**Given information**
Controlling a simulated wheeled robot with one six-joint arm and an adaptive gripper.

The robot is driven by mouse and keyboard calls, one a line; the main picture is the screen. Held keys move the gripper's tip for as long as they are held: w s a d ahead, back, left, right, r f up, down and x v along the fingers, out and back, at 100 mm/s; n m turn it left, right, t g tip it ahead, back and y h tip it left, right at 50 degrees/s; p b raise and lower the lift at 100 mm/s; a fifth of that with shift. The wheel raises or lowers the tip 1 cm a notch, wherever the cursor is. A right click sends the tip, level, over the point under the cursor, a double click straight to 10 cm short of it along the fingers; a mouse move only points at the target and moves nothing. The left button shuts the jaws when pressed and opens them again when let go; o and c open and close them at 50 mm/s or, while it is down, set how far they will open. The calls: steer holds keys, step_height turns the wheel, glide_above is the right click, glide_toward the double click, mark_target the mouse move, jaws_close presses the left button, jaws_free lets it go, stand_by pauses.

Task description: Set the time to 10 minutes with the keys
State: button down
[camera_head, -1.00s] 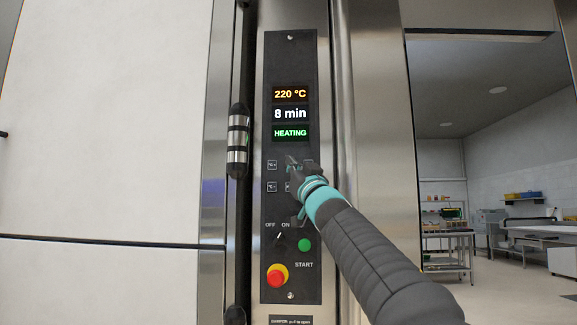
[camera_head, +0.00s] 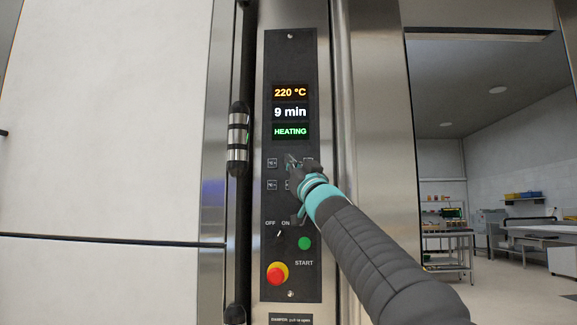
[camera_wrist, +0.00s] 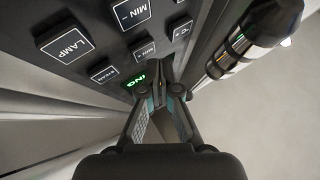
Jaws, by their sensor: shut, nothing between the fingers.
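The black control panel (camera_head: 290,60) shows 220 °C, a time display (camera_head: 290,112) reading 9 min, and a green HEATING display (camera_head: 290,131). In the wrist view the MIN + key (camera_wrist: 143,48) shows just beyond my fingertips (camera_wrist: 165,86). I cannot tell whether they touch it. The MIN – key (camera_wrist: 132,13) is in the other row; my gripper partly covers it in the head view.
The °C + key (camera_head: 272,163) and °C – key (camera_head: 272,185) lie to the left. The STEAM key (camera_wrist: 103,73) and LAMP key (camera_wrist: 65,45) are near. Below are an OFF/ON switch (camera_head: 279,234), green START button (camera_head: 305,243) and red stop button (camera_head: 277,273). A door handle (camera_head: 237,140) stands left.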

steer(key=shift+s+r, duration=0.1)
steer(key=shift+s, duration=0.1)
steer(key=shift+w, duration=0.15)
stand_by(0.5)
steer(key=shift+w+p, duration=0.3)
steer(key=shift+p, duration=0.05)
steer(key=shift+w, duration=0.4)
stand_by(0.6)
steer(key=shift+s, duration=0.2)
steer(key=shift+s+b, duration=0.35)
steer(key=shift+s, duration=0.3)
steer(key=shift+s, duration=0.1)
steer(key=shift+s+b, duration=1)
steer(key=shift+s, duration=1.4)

**Work to complete**
Above are lines of data; state how many of them contain the word "down", with no other output.

**Exercise response**
2